The four schools have expanded the Suburban Council team total to 16. They played as independents last season, after the Big 10 disbanded following the 2013-14 school year.
“We played Troy, CBA and Albany last year, and all of them were hard-fought games. We all bring grit,” Schenectady senior Franco Stec said. “Coming from the Big 10, some teams might think they have an easy one when they play us. They might overlook us. This is our opportunity to prove them wrong.”
CBA won 15 games last season, Troy prevailed 11 times, Schenectady notched 10 victories and Albany finished with nine. Each team made the Section II tournament, and Troy ended up playing for the Class A title, only to lose to Queensbury.
“Those teams, we’ve played for many years in non-league games, and they we’re always good contests,” Bethlehem coach Matt Rehbit said of the SC newcomers. “I think it’s a good fit. It makes our league stronger. They have a lot of good coaches, and a lot of good kids.”
The kids from Schenectady were seeded No. 7 in the Class AA sectionals last year and nearly pulled off an upset of No. 2 Guilderland in the quarterfinals.
“It was 1-0, but up until the last pitch, we battled. We had the bases loaded,” Stec said. “That’s the way we want to play.”
That’s something Schenectady coach John Isabella has always impressed upon his Patriots.
“You’ve got to be ready to get punched in the nose and get right back up,” Isabella said. “We have to battle all seven innings. I’m hoping to do that in the Suburban.”
Schenectady, CBA, Troy and Albany are coupled in the league’s Grey Division with Averill Park, Ballston Spa, Burnt Hills-Ballston Lake and Mohonasen. Bethlehem, Colonie, Columbia, Guilderland, Niskayuna, Saratoga Springs, Shaker and Shenendehowa form the league’s Blue Division.
“Being in this league is a great opporunity for the kids,” Troy coach Will Whitty said. “There’s a lot of attention to the league from the colleges and pros. I’ve been hungry to get in it.”
Shenendehowa games that feature professional pitching prospect Ian Anderson this spring will be hopping.
“When Ian Anderson pitches, it’s going to be a great opportunity for kids on the other team to be seen, too,” Columbia coach and Suburban Council chairman Chris Dedrick said. “You’ll see pro and college scouts, high-ranking executives. You may even see a general manager. They all have connections. It’s exciting and beneficial for everybody.”
Each team in the league will play every other team at least once. Each team will play two others two times.
“No doubt the competition will be heightened and more consistent.
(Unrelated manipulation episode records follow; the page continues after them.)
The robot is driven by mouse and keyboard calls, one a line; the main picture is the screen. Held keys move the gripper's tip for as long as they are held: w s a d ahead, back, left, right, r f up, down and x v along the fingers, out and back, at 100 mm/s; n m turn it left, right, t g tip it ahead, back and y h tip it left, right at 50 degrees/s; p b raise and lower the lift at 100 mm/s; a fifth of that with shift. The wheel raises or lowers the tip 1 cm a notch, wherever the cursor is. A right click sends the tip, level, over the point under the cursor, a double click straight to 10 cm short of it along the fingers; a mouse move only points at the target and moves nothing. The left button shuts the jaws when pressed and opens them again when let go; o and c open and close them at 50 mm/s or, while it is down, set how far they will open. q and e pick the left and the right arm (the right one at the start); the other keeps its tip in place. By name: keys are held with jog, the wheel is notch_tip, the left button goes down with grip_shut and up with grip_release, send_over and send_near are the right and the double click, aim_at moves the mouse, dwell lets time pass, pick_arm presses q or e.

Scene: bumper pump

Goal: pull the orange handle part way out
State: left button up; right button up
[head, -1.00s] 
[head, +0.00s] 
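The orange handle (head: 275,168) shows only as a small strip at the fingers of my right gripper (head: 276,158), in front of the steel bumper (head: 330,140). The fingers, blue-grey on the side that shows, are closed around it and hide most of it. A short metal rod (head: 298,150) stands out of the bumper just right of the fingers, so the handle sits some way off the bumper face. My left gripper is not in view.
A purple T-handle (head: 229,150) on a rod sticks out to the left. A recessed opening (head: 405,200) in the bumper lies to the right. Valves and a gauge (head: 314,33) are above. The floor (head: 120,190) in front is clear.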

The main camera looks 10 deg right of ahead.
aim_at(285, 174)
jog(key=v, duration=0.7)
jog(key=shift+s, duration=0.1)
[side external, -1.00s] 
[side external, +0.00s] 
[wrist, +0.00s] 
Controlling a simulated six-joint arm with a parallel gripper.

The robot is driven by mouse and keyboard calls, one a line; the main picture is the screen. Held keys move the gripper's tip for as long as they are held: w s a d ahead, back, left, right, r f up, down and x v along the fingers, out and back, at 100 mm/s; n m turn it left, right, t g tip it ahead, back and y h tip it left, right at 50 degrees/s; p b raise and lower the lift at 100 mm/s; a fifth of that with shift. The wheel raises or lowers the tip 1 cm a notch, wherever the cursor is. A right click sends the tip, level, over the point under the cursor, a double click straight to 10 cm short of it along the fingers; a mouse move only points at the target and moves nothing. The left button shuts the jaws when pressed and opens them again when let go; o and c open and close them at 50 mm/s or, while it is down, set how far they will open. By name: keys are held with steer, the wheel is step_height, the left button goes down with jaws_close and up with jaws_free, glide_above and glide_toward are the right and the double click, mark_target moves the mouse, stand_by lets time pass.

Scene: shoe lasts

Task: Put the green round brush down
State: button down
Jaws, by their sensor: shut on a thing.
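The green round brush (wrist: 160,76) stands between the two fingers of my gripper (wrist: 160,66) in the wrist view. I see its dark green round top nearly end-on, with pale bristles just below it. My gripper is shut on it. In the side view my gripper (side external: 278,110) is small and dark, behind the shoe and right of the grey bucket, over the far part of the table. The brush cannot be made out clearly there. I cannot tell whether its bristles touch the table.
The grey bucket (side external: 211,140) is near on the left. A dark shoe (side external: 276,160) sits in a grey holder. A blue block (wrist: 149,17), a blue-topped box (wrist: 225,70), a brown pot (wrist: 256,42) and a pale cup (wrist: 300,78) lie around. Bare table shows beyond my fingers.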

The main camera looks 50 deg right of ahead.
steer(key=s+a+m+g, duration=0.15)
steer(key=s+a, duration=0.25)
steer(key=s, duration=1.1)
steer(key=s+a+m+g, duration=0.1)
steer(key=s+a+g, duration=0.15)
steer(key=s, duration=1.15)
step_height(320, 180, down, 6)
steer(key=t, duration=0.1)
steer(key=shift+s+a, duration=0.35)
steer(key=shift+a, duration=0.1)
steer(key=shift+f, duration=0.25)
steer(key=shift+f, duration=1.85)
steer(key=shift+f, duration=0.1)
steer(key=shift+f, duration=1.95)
I’m happy about that,” Isabella said. “We’ll have three or four games a week. Before, we had byes and teams forfeiting and things like that.”
The Suburban Council is considered among the most competitive high school baseball leagues in the state of New York. Saratoga Springs and Shenendehowa reached state Class AA finals the last two seasons. In 2011, Burnt Hills-Ballston Lake captured the state Class A championship.
“Playing in the Suburban Council is great preparation for a sectional run, and if you get through, after that,” Whitty said. “That’s another great thing this league provides.”
“It’s a hard league,” Burnt Hills senior John Clayton said. “You’ve got to come to play every day. You’ve got to hit, field and pitch, and you’ve got to be smart.”
Shenendehowa was tops in the league record-wise last season with a 15-1 mark, followed by Guilderland (13-3) and Saratoga (11-5). Saratoga dealt Shenendehowa its lone league loss and also topped the Plainsmen in the Section II Class AA final.
“Our kids have played these guys in the summer,” Isabella said. “They know what it’s going to be like.”
The Patriots, and the other three newcomers, aren’t about to back down.
“We lost two starters,” Baron said. “I think we’ll be talked about. I think we’ll be in the mix.”
“We’re bringing a lot of talent from the Big 10,” CBA coach Casey O’Connor said.
Former Big 10 baseball members Catholic Central and LaSalle are competing in the Colonial Council, while Bishop Maginn and Notre Dame-Bishop Gibbons are competing in the Western Athletic Conference. Those four also played as independents last season.